Recorded robot episodes:
______________________________
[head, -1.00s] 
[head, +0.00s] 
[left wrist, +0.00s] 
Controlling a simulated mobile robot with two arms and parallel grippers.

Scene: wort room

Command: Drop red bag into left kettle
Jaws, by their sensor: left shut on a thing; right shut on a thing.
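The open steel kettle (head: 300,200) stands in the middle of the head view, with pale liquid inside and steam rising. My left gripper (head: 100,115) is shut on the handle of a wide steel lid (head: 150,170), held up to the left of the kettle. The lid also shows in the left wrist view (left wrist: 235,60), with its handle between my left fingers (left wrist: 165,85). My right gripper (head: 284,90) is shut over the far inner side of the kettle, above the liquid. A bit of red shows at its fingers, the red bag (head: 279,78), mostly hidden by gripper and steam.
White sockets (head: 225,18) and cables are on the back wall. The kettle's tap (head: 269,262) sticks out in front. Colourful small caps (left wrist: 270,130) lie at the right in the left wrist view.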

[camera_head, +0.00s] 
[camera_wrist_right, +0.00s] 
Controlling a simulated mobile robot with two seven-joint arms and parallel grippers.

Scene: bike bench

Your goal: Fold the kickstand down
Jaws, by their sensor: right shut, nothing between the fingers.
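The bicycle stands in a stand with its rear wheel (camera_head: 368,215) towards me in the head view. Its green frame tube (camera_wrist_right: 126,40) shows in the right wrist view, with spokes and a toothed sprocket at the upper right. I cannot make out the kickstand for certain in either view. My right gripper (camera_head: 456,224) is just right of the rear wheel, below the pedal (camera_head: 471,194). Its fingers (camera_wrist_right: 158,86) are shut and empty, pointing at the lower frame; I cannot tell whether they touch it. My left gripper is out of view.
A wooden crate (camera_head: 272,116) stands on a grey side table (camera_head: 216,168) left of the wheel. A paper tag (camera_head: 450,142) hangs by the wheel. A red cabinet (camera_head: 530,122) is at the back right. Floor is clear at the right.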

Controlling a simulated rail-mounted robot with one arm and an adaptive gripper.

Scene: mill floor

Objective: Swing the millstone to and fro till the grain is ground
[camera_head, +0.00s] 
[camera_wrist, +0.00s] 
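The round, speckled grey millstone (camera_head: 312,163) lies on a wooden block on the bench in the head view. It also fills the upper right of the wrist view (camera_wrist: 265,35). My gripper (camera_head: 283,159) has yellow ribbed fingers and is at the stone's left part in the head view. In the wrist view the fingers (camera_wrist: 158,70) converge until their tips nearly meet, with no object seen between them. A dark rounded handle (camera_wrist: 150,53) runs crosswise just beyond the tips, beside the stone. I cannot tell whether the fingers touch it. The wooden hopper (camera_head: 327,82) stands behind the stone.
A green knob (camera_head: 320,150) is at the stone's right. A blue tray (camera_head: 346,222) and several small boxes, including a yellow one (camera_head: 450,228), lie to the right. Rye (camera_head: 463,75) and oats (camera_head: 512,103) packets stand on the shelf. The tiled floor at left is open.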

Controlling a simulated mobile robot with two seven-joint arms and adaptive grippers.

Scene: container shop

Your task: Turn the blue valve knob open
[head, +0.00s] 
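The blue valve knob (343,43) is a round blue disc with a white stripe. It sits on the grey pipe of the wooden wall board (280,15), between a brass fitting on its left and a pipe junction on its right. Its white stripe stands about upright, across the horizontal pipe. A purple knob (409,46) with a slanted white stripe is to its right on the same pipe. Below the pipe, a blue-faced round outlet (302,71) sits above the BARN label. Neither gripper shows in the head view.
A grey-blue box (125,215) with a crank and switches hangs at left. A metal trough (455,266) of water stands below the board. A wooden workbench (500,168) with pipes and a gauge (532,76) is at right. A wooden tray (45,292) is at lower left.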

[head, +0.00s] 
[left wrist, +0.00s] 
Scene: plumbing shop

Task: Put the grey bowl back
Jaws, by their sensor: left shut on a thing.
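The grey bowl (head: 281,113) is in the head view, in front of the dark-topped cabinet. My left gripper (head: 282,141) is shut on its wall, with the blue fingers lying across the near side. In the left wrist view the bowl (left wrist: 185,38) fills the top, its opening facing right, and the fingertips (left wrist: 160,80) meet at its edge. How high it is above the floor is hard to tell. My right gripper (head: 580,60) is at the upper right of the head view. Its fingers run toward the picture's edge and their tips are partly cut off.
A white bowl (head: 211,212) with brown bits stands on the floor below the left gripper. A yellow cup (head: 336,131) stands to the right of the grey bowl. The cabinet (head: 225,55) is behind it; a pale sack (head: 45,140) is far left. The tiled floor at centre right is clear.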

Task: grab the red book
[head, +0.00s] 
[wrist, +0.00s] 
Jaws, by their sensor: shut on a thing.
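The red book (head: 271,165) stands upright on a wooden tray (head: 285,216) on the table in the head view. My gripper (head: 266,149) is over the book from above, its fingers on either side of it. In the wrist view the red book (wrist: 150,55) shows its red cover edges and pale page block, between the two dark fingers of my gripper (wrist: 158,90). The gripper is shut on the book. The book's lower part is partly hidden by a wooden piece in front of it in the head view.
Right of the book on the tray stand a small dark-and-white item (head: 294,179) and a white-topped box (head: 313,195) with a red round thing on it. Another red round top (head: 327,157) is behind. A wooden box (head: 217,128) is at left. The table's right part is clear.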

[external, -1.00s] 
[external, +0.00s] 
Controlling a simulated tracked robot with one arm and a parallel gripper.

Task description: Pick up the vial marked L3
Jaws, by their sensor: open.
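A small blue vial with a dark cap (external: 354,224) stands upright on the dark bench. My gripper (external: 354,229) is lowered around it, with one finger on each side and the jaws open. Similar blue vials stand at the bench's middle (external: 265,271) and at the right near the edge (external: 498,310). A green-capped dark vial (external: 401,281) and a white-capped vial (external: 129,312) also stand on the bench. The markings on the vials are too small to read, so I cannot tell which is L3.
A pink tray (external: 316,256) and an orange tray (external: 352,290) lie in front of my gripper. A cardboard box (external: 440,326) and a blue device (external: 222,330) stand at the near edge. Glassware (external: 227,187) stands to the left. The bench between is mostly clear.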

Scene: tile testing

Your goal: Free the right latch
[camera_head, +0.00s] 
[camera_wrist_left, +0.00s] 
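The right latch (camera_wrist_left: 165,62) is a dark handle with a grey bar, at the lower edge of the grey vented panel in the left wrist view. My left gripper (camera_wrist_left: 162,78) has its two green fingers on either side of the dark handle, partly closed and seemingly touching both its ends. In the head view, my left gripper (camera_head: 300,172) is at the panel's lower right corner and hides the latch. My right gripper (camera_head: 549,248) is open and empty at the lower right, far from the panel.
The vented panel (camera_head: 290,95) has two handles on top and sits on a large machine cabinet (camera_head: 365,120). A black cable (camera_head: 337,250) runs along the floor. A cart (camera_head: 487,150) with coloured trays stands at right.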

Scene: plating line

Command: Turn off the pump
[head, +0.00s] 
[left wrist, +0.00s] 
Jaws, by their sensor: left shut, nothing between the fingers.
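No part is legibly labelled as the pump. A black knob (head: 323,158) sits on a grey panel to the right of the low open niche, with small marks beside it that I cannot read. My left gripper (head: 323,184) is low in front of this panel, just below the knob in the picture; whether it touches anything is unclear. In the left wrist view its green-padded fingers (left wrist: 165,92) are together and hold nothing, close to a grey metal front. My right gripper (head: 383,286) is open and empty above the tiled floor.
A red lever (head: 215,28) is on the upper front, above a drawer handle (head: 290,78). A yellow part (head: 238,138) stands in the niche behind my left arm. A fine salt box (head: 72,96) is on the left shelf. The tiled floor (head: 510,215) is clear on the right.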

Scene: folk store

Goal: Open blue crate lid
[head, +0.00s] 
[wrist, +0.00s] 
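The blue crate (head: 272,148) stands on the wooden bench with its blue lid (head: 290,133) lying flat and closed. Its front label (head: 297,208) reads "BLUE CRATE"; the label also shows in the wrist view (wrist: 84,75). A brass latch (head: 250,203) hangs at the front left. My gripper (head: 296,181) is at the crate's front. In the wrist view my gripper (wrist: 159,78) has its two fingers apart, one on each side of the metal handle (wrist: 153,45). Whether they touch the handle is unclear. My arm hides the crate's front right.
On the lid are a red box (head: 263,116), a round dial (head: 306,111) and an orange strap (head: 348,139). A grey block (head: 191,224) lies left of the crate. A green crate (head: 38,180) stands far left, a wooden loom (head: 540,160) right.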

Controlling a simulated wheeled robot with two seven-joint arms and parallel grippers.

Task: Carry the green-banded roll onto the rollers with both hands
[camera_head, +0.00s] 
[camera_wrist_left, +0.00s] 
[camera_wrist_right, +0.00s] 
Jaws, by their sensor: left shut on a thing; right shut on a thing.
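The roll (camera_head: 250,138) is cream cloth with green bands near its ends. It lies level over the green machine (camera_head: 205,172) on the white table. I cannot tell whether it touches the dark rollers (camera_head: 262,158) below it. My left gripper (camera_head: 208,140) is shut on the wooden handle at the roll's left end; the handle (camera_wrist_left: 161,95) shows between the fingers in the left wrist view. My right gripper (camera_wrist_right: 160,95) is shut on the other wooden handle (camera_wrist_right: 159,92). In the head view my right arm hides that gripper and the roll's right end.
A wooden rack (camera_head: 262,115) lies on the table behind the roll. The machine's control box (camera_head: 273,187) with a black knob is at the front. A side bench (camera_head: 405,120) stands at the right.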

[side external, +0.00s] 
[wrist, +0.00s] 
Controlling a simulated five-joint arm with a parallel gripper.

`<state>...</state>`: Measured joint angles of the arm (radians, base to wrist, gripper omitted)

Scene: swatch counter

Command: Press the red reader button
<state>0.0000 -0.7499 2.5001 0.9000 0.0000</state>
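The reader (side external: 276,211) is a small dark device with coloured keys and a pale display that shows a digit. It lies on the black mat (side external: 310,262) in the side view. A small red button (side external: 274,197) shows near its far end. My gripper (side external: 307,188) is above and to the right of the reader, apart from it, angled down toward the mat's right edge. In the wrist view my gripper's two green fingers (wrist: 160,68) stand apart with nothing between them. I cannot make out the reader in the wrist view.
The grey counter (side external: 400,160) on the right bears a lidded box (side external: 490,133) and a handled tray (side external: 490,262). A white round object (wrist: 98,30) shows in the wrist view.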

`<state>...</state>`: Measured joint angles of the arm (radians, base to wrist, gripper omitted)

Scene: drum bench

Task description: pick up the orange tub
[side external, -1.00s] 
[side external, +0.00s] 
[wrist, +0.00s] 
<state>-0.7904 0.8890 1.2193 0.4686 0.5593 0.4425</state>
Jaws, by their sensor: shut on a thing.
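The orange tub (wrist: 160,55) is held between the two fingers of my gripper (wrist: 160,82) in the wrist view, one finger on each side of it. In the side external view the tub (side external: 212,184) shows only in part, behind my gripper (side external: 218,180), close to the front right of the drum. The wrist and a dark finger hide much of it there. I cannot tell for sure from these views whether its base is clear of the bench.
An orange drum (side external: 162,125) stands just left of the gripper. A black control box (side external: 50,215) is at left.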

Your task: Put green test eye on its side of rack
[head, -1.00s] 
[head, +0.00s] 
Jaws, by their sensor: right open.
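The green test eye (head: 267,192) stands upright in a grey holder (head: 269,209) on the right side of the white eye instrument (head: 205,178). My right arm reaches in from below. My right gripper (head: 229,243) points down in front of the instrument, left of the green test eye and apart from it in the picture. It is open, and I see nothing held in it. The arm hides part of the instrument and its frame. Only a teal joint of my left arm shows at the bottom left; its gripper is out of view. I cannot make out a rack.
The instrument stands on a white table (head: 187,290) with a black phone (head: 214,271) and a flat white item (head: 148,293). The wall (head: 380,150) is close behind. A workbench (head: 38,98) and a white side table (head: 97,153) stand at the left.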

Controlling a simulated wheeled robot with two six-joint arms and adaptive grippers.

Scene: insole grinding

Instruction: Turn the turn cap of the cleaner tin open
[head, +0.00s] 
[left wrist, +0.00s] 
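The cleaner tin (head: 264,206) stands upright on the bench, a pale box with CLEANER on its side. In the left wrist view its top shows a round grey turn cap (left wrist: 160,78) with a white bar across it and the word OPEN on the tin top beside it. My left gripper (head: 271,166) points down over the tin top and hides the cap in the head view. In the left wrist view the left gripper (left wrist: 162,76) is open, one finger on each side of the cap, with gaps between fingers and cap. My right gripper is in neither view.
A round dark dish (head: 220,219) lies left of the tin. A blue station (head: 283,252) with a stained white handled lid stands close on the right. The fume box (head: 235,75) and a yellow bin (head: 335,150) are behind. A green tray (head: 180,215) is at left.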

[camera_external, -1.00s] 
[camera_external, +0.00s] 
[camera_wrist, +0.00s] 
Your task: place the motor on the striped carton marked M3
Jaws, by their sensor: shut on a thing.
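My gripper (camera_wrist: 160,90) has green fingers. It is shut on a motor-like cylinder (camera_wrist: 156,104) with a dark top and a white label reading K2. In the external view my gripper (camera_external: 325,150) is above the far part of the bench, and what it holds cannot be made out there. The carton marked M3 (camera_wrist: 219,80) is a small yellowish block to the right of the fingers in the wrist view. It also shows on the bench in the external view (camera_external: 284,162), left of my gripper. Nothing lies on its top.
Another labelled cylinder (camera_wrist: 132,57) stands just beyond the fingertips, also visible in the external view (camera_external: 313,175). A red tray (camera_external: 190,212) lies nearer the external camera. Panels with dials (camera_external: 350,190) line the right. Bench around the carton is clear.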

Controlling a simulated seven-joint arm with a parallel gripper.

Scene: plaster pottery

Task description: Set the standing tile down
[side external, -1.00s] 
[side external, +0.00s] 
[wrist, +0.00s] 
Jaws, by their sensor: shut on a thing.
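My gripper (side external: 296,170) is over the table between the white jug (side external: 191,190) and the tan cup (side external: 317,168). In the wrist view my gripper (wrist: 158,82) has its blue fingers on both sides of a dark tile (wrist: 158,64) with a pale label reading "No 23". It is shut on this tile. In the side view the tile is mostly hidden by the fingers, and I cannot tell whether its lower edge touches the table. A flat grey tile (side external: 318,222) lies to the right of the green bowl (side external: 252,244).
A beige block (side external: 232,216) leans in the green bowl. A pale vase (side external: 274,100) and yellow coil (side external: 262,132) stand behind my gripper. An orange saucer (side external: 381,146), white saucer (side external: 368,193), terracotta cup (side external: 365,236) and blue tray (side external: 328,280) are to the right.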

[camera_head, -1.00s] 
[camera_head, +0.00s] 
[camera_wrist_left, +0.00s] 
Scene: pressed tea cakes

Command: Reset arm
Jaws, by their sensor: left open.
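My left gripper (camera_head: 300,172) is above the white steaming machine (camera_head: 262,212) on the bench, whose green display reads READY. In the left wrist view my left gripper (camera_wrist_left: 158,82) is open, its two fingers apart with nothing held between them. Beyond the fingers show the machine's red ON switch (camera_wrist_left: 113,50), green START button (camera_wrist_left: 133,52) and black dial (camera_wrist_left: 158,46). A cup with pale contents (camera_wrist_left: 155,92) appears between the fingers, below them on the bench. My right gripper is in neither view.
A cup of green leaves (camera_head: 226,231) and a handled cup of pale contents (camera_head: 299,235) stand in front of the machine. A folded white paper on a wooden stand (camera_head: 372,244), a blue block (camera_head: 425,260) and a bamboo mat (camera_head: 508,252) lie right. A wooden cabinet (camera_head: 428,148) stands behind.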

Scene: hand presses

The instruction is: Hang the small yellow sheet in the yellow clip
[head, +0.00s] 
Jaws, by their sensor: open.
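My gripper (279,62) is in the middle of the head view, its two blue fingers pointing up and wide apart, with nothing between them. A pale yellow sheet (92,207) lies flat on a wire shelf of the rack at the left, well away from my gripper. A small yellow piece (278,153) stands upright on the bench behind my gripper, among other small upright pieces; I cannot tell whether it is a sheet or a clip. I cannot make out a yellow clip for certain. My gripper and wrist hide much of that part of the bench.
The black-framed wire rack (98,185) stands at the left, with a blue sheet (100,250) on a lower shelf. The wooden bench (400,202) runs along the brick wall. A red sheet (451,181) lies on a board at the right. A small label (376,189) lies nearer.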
______________________________
• _Written instruction_
Return exactly, and only, the lines from the one containing "Controlling a simulated tracked" down to the one containing "Task description: Pick up the vial marked L3", with both of those lines included.

• _Expected output_
Controlling a simulated tracked robot with one arm and a parallel gripper.

Task description: Pick up the vial marked L3

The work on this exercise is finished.